- Records for this exercise
◆ ◆ ◆ ◆ ◆ ◆ ◆
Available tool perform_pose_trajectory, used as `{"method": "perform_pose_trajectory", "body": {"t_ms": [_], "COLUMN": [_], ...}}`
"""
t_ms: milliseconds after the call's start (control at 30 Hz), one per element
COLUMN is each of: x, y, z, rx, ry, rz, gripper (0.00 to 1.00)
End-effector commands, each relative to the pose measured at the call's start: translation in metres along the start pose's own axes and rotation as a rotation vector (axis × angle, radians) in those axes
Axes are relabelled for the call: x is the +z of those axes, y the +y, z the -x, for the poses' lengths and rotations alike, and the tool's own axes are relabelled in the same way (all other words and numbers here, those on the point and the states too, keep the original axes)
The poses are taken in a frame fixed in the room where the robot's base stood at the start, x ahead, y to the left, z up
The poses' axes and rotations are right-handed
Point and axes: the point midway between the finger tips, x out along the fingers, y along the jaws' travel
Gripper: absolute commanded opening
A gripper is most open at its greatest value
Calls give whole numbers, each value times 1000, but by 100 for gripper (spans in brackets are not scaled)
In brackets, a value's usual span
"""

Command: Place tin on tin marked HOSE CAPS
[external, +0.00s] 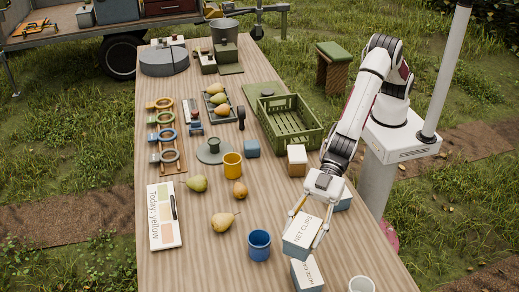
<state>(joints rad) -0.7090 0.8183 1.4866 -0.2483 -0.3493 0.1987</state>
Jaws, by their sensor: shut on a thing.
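My gripper (306,224) is shut on a tin with a white lid marked NET CLIPS (301,235), with a finger on either side of it. The held tin looks level. The tin marked HOSE CAPS (308,274) is just in front of it in the external view, near the right end of the table's front part. The held tin covers the far edge of the HOSE CAPS lid. I cannot tell how high the held tin is above the table, or whether the two tins touch.
A blue cup (259,245) stands left of the tins and a white cup (361,285) to the right. Another blue-grey tin (343,201) sits behind my gripper. A white-topped box (297,160) and a green crate (290,122) stand farther back. Pears (223,222) lie left.

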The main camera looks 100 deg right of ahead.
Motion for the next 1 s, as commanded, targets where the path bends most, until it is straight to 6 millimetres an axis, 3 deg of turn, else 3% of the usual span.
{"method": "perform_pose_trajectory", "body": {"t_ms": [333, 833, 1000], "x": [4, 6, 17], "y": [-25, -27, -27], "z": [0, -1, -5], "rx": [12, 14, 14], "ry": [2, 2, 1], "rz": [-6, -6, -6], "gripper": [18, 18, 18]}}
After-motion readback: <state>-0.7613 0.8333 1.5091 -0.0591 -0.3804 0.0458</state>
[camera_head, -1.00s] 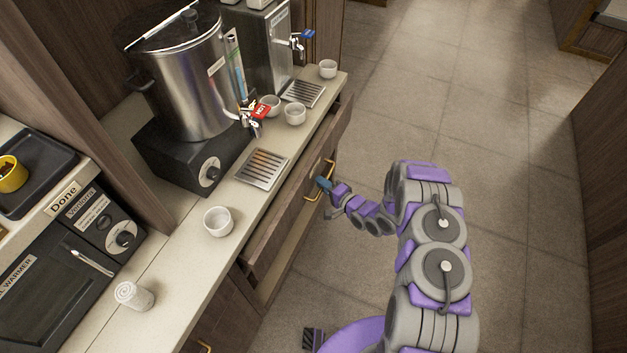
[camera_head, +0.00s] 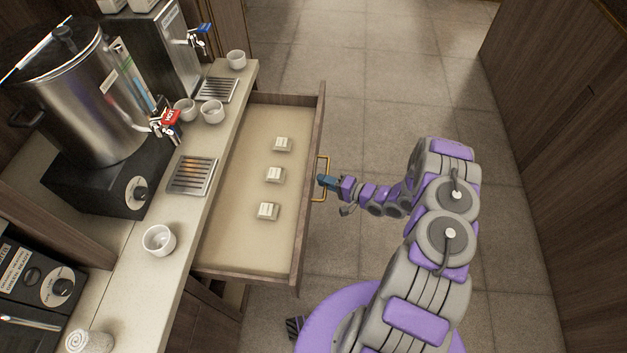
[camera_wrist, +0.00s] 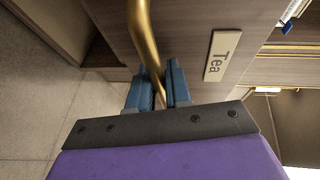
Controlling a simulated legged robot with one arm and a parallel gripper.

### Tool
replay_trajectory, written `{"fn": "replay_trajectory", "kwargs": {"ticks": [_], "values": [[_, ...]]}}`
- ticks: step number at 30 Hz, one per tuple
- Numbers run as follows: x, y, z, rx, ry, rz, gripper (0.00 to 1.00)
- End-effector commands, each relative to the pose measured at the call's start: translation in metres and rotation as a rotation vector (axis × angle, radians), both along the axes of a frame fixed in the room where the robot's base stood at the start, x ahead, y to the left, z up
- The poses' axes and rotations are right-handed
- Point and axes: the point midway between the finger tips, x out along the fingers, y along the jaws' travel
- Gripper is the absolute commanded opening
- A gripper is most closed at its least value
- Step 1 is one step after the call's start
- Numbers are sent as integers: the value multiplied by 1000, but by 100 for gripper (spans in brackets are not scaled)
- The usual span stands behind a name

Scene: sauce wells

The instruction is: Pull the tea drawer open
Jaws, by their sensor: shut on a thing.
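The tea drawer (camera_head: 240,250) stands pulled well out from under the counter, and its pale inside shows. Three small white boxes lie in it in a row: one at the back (camera_head: 282,144), one in the middle (camera_head: 274,175) and one in front (camera_head: 267,211). Its brass handle (camera_head: 321,165) is on the drawer front. My gripper (camera_head: 324,181) is at the handle. In the wrist view my gripper's blue fingers (camera_wrist: 159,90) are shut around the brass handle (camera_wrist: 146,40), beside the "Tea" label (camera_wrist: 222,56) on the wooden front.
The counter (camera_head: 130,265) holds a steel urn (camera_head: 80,95), a second dispenser (camera_head: 160,50), white cups, including one near the front (camera_head: 159,240), and drip trays (camera_head: 192,176). A rolled white towel (camera_head: 90,342) lies at lower left. Tiled floor (camera_head: 380,80) is clear beyond the drawer.

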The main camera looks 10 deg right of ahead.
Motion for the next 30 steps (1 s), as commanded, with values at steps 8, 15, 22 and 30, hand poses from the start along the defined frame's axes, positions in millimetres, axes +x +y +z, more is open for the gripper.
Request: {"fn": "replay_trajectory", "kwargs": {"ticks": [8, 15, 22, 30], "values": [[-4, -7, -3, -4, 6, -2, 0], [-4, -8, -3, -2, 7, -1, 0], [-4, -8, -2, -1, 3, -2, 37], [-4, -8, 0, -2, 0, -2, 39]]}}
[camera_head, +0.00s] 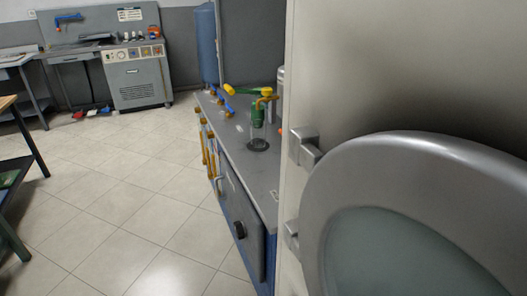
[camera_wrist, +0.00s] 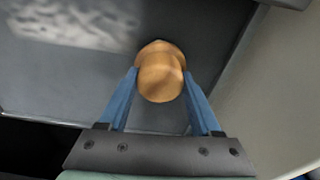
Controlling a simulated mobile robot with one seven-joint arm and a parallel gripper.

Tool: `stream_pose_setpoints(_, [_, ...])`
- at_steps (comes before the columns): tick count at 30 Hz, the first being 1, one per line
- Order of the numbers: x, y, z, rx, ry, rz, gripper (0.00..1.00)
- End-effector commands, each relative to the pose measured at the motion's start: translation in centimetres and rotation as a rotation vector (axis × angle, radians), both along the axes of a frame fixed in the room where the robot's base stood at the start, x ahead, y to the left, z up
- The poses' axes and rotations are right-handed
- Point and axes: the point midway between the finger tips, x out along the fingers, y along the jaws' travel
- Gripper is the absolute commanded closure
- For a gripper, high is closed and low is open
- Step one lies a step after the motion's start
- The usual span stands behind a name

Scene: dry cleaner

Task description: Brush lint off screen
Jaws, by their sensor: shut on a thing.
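My gripper (camera_wrist: 161,80) shows in the wrist view, its two blue fingers shut on a rounded wooden handle (camera_wrist: 160,66), likely the brush's. The handle points toward the camera, and its far end is hidden beneath it. Behind it is a flat dark grey surface (camera_wrist: 60,78), which looks like the screen. A whitish, mottled patch (camera_wrist: 72,20) that looks like lint lies on its upper left, apart from the handle. I cannot tell whether the brush touches the surface. In the head view I cannot make out gripper, brush or screen.
A pale machine with a big round door (camera_head: 350,190) fills the right of the head view. A grey-topped counter (camera_head: 232,140) with pipes and valves (camera_head: 258,110) stands beside it. A grey control cabinet (camera_head: 135,75) stands at the back. The tiled floor (camera_head: 110,190) between is clear.

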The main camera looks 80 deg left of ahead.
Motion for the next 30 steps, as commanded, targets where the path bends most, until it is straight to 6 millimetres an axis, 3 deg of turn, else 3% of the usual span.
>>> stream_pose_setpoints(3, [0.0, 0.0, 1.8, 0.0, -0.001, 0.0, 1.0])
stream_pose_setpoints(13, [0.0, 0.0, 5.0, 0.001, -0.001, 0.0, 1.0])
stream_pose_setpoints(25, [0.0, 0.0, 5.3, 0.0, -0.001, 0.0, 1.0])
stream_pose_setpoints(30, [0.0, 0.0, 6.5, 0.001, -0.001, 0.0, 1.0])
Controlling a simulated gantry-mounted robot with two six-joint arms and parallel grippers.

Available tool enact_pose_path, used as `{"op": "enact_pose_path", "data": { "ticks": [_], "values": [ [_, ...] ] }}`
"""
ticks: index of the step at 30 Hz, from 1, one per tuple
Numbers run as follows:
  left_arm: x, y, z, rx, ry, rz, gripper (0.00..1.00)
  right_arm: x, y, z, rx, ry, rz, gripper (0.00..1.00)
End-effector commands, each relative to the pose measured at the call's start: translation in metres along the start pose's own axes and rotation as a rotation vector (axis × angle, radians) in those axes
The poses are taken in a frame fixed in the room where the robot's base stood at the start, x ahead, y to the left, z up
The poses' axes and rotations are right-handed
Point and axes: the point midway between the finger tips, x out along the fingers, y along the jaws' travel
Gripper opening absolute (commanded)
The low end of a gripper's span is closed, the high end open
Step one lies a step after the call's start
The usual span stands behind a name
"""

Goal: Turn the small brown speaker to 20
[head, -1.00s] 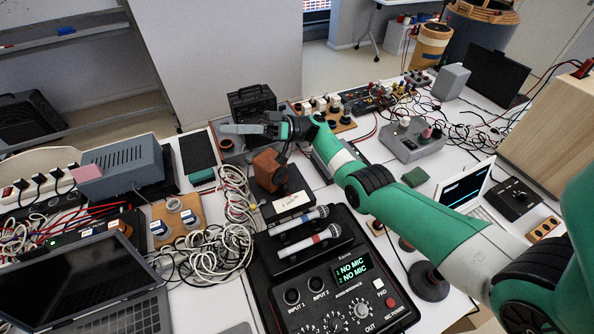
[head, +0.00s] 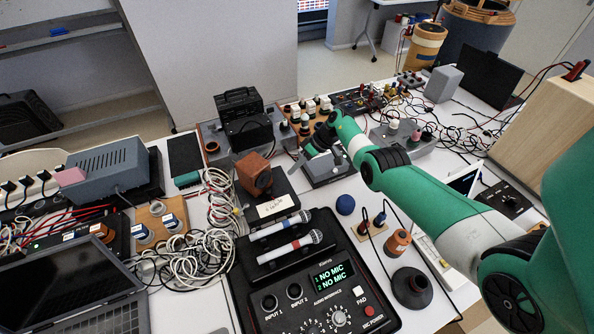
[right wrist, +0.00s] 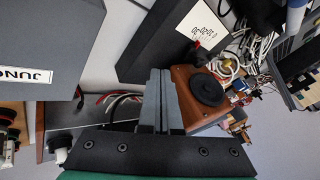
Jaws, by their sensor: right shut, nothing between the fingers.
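The small brown speaker (head: 250,171) stands on a black base (head: 283,190) with a white label (head: 274,206) left of centre in the head view. Its dark round cone faces front right. My right gripper (head: 298,167) is to the right of the speaker, shut and empty, its fingers angled down and left. In the right wrist view the shut fingers (right wrist: 159,84) appear beside the brown speaker (right wrist: 188,92), with its black cone (right wrist: 207,90) showing. I cannot tell whether they touch it. My left gripper is not in view.
A grey device (head: 328,169) lies beneath my right gripper. Two microphones (head: 285,248) rest on the audio interface (head: 330,283) in front. White cables (head: 220,199) crowd the speaker's left side. A black cased device (head: 243,118) stands behind.

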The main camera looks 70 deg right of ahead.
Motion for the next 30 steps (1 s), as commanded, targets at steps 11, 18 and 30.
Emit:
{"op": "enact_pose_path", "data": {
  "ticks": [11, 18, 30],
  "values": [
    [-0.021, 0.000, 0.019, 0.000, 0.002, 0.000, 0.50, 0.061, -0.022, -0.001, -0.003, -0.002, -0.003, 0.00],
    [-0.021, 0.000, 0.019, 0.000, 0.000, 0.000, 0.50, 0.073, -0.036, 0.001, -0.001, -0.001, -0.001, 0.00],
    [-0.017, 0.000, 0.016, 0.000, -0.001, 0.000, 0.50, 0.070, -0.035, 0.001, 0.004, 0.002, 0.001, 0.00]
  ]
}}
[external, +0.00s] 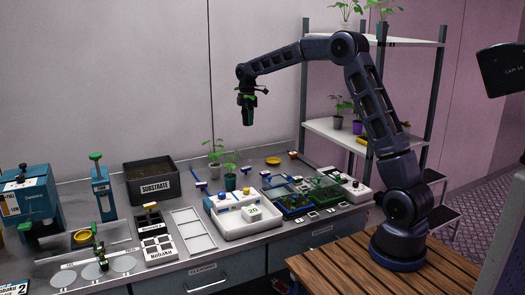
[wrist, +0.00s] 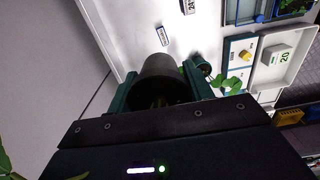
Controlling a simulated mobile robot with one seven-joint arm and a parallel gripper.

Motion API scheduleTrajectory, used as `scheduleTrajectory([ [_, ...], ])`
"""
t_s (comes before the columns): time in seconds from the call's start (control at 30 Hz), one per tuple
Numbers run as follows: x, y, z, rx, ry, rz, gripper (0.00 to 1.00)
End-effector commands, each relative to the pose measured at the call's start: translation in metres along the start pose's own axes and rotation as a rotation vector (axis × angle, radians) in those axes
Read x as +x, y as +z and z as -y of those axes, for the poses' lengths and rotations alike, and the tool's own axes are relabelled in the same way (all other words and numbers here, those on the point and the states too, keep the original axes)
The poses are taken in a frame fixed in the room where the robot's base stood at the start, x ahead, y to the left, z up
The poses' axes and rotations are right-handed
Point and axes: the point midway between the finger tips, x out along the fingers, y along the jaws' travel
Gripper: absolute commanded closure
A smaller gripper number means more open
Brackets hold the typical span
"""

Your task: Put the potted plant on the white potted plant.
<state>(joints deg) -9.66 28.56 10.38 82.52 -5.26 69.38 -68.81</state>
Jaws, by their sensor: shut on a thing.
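My gripper (external: 248,118) hangs in the air above the back of the bench. In the wrist view its green fingers (wrist: 160,88) are shut around a dark grey pot (wrist: 160,72), the potted plant. Small green leaves show close to the wrist in the external view. A white potted plant (external: 215,171) stands on the bench below my gripper, near the wall; I cannot make it out in the wrist view. A teal potted plant (external: 230,182) stands just in front of it; it also shows in the wrist view (wrist: 203,64), right of the held pot.
A white device with a tray (external: 248,232) stands in front of the plants. Shelves (external: 345,135) with more plants stand behind my arm. The air around the held pot is clear.

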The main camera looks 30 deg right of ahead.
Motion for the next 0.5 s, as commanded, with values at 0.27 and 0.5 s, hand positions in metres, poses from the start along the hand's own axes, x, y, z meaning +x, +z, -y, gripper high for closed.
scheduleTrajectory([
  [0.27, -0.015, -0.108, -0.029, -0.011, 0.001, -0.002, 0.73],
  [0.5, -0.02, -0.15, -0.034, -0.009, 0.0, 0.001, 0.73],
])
◆ ◆ ◆ ◆ ◆ ◆ ◆
From the line with "- at_steps (comes" through the line with "at the motion's", repeat every line exactly, both ends included, and nothing outside that range.

- at_steps (comes before the columns): tick count at 30 Hz, the first being 1, one per line
- Order of the numbers: x, y, z, rx, ry, rz, gripper (0.00..1.00)
- End-effector commands, each relative to the pose measured at the motion's start: translation in centimetres and rotation as a rotation vector (axis × angle, radians), both along the axes of a frame fixed in the room where the robot's base stood at the start, x ahead, y to the left, z up

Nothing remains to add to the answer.